Im sure we could have a fantastic discussion about other visualizations for this, but hopefully here we have given some reasonable justification for 2d boxplots (even if ultimately not accepted! :) ).

kanitw commented 2 years ago

Thanks for more explanation.

So yes, boxplot has some well-known drawbacks, but it is STILL in pretty much all charting/graphing packages because it is still in the end useful for data visualization. Thus, 2D boxplots are worthy inclusion.

I think everyone would agree that standard (1D) boxplots are useful despite its drawbacks.

However, my problem with variants of 2D boxplots is that there doesn't seem to be a universally accepted one.
There are many variants, but it's unclear which one is the one worth implementing.

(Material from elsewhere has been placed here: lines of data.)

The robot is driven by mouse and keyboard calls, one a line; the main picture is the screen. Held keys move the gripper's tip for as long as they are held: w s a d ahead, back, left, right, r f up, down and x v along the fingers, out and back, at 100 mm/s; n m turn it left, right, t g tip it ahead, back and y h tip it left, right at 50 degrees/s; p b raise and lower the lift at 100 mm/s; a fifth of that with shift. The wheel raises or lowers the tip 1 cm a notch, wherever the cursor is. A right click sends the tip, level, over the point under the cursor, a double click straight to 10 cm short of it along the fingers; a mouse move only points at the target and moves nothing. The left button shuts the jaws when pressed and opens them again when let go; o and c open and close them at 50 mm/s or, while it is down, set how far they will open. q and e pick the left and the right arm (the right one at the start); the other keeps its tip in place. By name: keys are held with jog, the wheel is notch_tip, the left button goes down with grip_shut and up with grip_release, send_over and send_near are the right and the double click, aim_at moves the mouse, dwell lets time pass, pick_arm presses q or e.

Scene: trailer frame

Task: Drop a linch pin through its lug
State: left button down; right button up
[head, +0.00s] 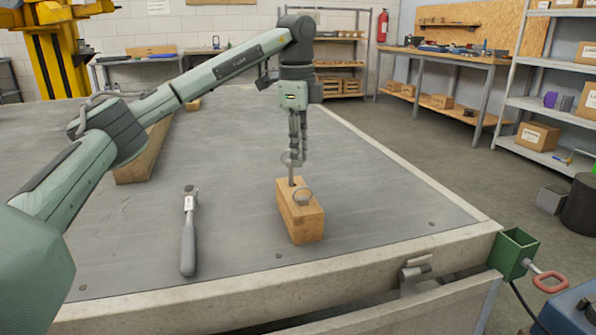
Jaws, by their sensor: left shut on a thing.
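My left gripper (298,152) points straight down over a wooden block (303,224) on the grey trailer deck. It is shut on a linch pin (291,172) with a ring, its shaft upright. The shaft's lower end meets the top of the block; I cannot tell how deep it sits. My right gripper is out of view.
A grey-handled ratchet (188,240) lies on the deck left of the block. A long timber (142,160) lies farther left, partly behind my arm. The deck (390,220) right of the block is clear. A latch (415,270) sits on the near side rail.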

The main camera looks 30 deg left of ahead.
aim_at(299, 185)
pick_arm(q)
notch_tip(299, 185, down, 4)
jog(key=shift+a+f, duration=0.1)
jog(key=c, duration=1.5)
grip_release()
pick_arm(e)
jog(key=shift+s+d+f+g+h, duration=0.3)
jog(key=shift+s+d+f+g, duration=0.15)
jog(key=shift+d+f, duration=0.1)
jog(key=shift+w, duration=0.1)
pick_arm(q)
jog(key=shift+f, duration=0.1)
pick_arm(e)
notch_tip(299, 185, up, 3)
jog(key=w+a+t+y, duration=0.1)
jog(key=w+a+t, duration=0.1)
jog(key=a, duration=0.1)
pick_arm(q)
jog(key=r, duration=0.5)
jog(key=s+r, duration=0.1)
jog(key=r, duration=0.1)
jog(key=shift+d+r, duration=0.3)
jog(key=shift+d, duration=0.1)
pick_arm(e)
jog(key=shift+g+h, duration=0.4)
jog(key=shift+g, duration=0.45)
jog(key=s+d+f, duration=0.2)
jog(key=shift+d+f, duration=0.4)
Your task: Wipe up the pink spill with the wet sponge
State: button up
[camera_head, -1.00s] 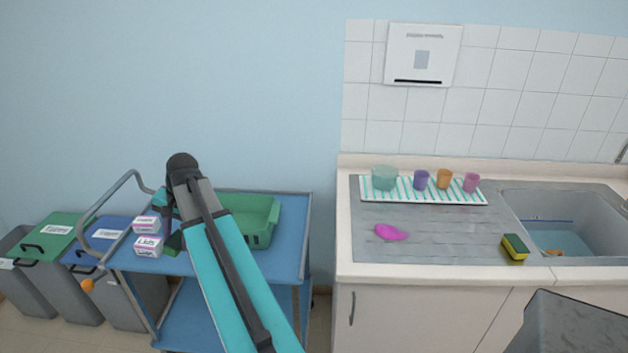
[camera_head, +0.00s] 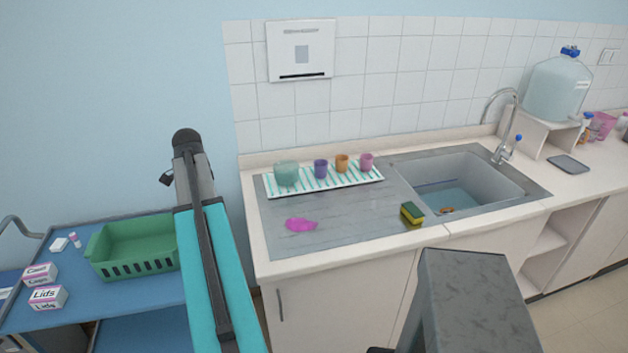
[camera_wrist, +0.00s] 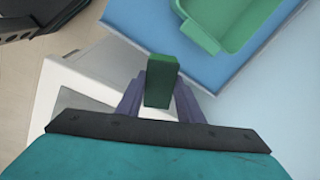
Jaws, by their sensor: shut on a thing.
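The pink spill (camera_head: 301,225) is a flat magenta patch on the left part of the steel drainboard (camera_head: 345,222). A yellow sponge with a dark green side (camera_head: 412,213) lies at the drainboard's front edge, beside the sink. In the wrist view my gripper (camera_wrist: 160,97) is shut on a small green block (camera_wrist: 162,78), held between its two purple fingers. I cannot tell what the block is. In the head view the gripper is mostly hidden behind my arm, to the left of the counter and well apart from the spill and the sponge.
A striped mat (camera_head: 337,184) with several coloured cups stands behind the spill. The sink (camera_head: 470,180) holds water and a small orange thing. A blue trolley (camera_head: 140,288) with a green basket (camera_head: 135,258) and small boxes is at left. A water bottle (camera_head: 556,88) stands at back right.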

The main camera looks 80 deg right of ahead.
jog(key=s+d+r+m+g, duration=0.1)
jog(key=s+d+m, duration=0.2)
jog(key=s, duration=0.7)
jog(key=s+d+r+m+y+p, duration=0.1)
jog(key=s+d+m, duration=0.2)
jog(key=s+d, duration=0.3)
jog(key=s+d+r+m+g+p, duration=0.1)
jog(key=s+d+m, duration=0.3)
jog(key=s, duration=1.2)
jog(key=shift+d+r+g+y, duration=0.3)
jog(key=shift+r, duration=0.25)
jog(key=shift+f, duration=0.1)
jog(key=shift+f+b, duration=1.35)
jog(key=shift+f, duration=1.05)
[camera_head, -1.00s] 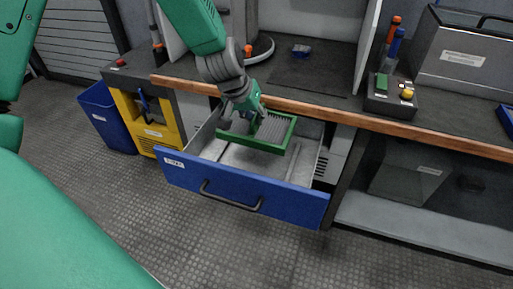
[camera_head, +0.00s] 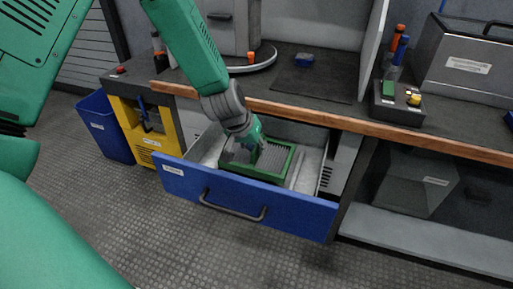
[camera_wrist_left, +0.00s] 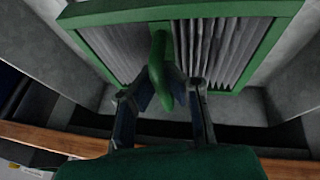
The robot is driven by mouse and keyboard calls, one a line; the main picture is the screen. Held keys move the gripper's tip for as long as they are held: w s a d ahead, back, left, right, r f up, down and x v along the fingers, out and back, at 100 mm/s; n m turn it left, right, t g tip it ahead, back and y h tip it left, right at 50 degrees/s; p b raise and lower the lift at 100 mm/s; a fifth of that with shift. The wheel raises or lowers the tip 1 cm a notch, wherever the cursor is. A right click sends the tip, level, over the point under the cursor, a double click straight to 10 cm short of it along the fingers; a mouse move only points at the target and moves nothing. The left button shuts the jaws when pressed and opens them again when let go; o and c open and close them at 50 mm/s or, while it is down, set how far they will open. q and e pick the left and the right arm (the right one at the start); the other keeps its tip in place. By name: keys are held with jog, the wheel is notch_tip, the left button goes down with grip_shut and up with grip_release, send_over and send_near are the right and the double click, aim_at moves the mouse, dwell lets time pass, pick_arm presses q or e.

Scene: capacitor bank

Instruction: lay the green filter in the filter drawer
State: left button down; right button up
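The green filter (camera_head: 275,160), a green frame around grey pleats, is inside the open filter drawer (camera_head: 295,209), low between its grey walls. It looks about level; whether it touches the drawer floor everywhere I cannot tell. My left gripper (camera_head: 254,150) reaches down over the worktop edge to the filter's middle. In the left wrist view the filter (camera_wrist_left: 228,45) fills the top, and the fingers (camera_wrist_left: 166,95) close around its green central grip from both sides. The gripper hides part of the filter's left side. My right gripper is not in view.
The wooden worktop edge (camera_head: 300,113) runs just behind and above the drawer. A blue bin (camera_head: 104,125) and a yellow unit (camera_head: 150,135) stand left of the drawer. Open floor lies in front.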

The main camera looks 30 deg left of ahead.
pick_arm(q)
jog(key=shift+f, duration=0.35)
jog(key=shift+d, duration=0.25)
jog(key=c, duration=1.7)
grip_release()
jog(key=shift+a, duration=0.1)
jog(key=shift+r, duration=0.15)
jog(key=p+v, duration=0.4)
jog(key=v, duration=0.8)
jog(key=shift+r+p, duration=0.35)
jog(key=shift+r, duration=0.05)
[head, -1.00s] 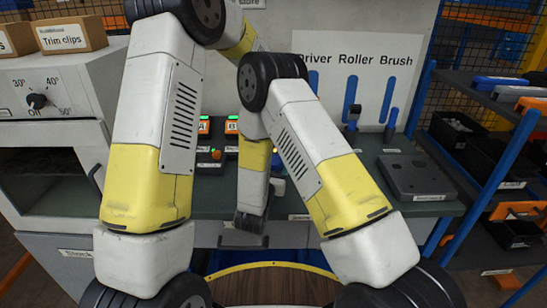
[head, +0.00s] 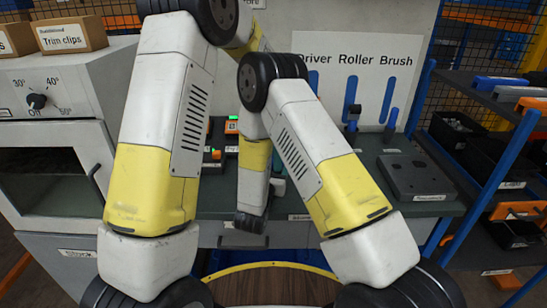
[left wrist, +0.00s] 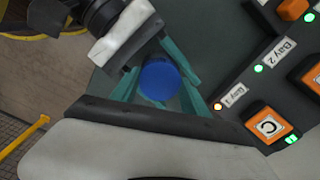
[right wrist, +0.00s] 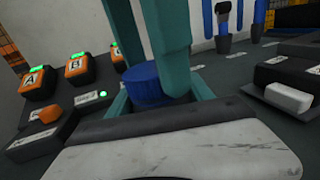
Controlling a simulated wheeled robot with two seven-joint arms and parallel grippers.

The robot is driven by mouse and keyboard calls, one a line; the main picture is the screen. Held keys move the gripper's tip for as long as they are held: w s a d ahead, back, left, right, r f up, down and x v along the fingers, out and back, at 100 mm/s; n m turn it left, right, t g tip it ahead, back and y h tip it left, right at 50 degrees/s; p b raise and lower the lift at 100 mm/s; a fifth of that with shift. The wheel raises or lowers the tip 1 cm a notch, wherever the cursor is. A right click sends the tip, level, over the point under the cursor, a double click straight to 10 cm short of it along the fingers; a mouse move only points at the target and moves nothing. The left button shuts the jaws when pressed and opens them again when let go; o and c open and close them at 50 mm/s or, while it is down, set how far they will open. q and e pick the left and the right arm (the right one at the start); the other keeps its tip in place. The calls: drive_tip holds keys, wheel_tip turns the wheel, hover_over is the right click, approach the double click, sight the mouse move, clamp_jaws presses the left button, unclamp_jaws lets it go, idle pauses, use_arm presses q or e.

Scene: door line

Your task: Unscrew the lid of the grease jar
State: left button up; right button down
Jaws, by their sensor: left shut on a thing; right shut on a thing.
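The grease jar's blue lid (left wrist: 159,80) is seen from above in the left wrist view and from the side in the right wrist view (right wrist: 154,86). My left gripper (left wrist: 163,86) is shut on the lid; in the right wrist view its teal fingers come down from above. My right gripper (right wrist: 162,98) is shut on the jar body, below the lid. The body is mostly hidden by fingers. In the head view my arms hide the jar, and only a little teal shows beside the forearm.
A dark block (head: 414,176) sits on the right of the bench (head: 375,207). A blue shelf rack (head: 489,95) stands at the far right.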

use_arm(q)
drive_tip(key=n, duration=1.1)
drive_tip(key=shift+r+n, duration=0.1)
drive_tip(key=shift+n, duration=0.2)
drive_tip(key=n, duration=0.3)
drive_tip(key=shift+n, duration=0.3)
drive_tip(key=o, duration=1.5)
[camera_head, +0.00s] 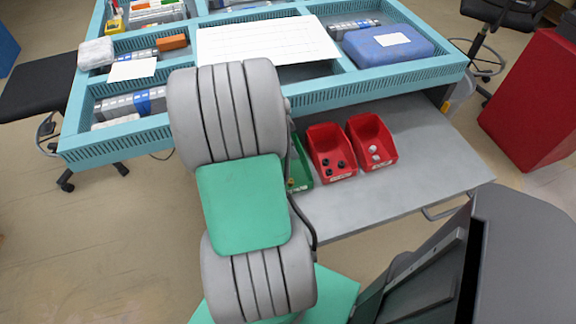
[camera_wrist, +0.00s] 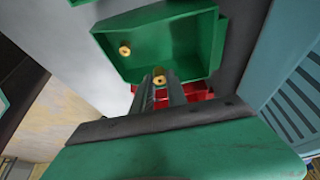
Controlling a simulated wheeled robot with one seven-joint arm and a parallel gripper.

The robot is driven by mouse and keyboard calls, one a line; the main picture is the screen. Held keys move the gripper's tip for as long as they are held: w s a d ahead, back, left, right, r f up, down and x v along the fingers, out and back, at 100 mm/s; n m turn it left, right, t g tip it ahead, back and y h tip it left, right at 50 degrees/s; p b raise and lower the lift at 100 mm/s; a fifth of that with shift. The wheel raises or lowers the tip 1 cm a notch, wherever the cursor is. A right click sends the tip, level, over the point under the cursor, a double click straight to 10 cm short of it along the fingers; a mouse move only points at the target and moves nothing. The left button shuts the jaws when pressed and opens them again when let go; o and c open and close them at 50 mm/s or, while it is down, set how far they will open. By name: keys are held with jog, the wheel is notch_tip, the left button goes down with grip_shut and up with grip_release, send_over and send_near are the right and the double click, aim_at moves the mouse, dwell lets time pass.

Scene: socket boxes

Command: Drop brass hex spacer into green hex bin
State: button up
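The green bin (camera_wrist: 205,38) fills the upper middle of the wrist view. In the head view its edge (camera_head: 301,172) shows beside my arm, which hides the rest. One brass hex spacer (camera_wrist: 125,48) lies inside the bin, to the left. Another brass hex spacer (camera_wrist: 159,80) is between my fingertips. My gripper (camera_wrist: 160,82) appears shut on it, with the tips at the bin's near wall. How high the spacer is above the bin cannot be told. My gripper is hidden behind my arm in the head view.
Two red bins, one with dark pieces (camera_head: 331,153) and one with pale pieces (camera_head: 371,142), stand right of the green bin on a grey shelf (camera_head: 430,165). The blue workbench (camera_head: 330,92) lies behind. The shelf's right part is clear.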

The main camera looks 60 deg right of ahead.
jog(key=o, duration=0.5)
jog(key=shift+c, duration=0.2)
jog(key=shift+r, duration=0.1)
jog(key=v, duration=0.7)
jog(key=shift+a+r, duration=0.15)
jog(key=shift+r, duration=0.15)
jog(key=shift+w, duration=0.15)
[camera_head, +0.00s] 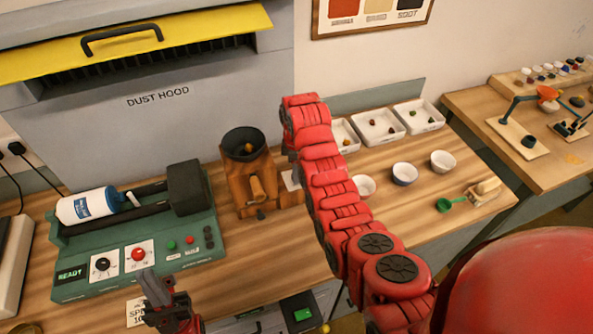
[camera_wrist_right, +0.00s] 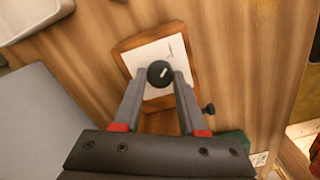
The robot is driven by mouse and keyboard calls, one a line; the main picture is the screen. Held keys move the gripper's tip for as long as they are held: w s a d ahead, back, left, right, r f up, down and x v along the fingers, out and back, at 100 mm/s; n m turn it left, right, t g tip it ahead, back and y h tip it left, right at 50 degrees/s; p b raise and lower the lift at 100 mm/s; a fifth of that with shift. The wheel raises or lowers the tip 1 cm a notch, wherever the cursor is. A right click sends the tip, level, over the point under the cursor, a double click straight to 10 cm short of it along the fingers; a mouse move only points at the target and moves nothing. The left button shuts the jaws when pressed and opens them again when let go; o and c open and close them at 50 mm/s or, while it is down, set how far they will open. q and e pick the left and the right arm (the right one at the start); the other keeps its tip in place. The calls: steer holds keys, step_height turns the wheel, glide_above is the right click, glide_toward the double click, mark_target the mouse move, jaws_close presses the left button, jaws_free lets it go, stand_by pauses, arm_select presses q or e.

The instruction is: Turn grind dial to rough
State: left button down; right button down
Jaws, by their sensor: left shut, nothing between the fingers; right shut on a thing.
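The grind dial (camera_wrist_right: 158,72) is a small black knob with a white pointer line in the right wrist view. It sits on a white plate (camera_wrist_right: 176,48) on the wooden grinder (camera_wrist_right: 128,50). The pointer slants up and to the right; the plate's marking is too small to read. My right gripper (camera_wrist_right: 160,77) is shut on the dial, one finger on each side. In the head view the grinder (camera_head: 237,193) carries a black hopper, and my right arm hides the dial. My left gripper (camera_head: 150,286) is shut and empty in front of the green machine.
The green machine (camera_head: 80,288) with a white bottle roller and two knobs stands left of the grinder. White trays (camera_head: 378,127) and small bowls (camera_head: 404,173) stand right of my right arm. The dust hood (camera_head: 150,130) is behind.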

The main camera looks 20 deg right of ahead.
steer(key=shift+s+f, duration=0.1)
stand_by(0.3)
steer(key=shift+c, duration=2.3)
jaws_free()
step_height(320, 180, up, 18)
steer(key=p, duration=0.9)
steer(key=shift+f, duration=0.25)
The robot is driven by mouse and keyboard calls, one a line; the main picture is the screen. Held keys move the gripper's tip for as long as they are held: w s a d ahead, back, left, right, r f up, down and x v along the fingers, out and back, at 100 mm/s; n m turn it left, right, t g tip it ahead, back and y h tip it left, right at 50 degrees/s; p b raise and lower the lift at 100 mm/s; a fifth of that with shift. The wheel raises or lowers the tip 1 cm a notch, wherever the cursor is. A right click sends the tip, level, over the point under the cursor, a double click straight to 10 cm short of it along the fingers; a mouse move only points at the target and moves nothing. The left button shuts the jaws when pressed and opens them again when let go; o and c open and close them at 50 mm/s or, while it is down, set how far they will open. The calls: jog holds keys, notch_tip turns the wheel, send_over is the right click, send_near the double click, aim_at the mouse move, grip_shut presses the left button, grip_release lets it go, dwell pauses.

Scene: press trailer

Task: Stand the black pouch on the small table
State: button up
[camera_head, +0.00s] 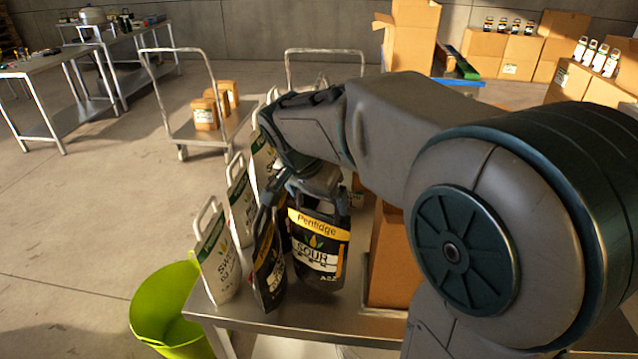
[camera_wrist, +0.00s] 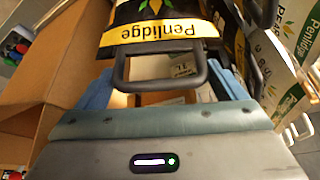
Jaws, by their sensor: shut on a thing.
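The black pouch (camera_head: 318,250) with a yellow "Penlidge" band and the word "SOUR" hangs upright below my gripper (camera_head: 312,185), among other pouches over a metal tabletop (camera_head: 250,318). In the wrist view, my gripper's blue fingers (camera_wrist: 165,88) are shut on the pouch's dark loop handle, with the pouch (camera_wrist: 160,32) beyond. I cannot tell whether the pouch's base touches the tabletop.
A second black pouch (camera_head: 268,262) and white pouches (camera_head: 218,258) stand close on the left. A cardboard box (camera_head: 392,262) is close on the right. A green bucket (camera_head: 160,305) sits by the near corner. Open floor lies left.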

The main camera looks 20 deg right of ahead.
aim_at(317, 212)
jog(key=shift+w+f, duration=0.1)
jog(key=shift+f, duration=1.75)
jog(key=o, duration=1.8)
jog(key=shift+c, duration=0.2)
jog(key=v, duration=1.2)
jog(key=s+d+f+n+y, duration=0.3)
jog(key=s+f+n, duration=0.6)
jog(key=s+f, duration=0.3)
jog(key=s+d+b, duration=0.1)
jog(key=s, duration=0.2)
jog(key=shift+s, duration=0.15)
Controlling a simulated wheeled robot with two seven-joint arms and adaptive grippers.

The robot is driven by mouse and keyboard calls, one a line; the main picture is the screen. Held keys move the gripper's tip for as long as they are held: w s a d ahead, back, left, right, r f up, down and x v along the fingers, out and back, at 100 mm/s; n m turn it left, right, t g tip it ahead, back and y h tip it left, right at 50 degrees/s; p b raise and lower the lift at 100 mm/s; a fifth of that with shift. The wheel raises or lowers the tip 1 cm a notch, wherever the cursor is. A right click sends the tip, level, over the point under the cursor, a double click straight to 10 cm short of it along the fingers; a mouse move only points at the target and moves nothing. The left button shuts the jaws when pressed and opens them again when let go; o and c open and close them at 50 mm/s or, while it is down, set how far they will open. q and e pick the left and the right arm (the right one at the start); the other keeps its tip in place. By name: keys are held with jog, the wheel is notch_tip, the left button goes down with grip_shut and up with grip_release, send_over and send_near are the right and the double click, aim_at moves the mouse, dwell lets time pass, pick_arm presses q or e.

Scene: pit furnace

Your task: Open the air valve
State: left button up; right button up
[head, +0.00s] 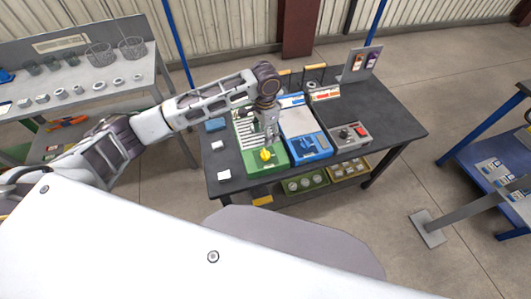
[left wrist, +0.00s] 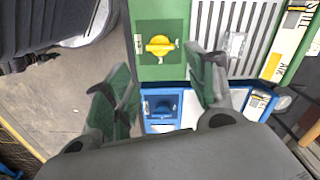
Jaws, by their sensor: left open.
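A green panel (head: 277,158) on the dark table carries a yellow valve handle (head: 266,155) at its near end. The yellow handle also shows in the left wrist view (left wrist: 160,46), lying across the picture. Beside it is a blue panel (head: 297,121) with a blue handle (head: 306,143), seen too in the left wrist view (left wrist: 162,108). I cannot tell for certain from the labels which is the air valve. My left gripper (head: 268,145) points down over the green panel, just by the yellow handle. In the left wrist view its two fingers (left wrist: 166,88) are apart, with nothing between them.
A grey control box (head: 349,136) with a red button stands right of the blue panel. A small blue box (head: 215,125) and white items lie at the table's left. Bins (head: 304,183) sit on the shelf below. A grey bench (head: 85,88) stands left, a blue cart (head: 497,165) right.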

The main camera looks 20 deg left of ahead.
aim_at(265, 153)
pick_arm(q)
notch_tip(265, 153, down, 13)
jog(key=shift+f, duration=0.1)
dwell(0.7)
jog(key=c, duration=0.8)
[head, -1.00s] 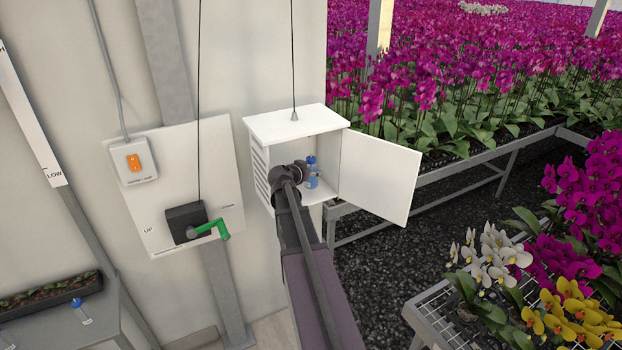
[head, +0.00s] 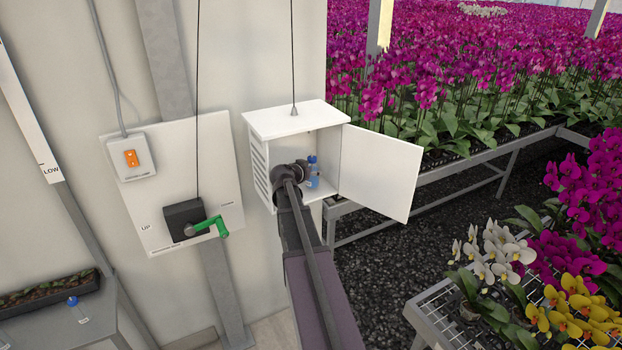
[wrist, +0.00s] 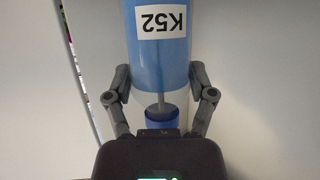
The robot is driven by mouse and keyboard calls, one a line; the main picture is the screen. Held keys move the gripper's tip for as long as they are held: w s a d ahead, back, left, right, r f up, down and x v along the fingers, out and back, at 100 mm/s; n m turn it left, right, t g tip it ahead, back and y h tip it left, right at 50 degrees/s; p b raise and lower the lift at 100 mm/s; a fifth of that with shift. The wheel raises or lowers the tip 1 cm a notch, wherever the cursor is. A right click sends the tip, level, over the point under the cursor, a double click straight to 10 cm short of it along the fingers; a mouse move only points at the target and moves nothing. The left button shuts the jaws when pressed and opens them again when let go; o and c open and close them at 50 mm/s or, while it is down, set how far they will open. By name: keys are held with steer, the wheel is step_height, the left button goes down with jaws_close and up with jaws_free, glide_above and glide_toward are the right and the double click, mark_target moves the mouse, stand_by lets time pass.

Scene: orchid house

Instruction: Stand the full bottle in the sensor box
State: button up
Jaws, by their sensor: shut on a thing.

I strongly think that it's probably better if the effort is spent on bring contour plots, which seems to be more widely used, to Vega-Lite.

Note that I'm totally ok if you want to add some variants of these 2D boxplots as Vega or Vega Lite examples. They could be useful for people who may prefer specific variants of 2D box plots. However, to say that we support them as built-in boxplot type, I'd like to see a more concrete proposal for which 2D boxplot to implement, and why we should prioritize such chart type over a contour plot.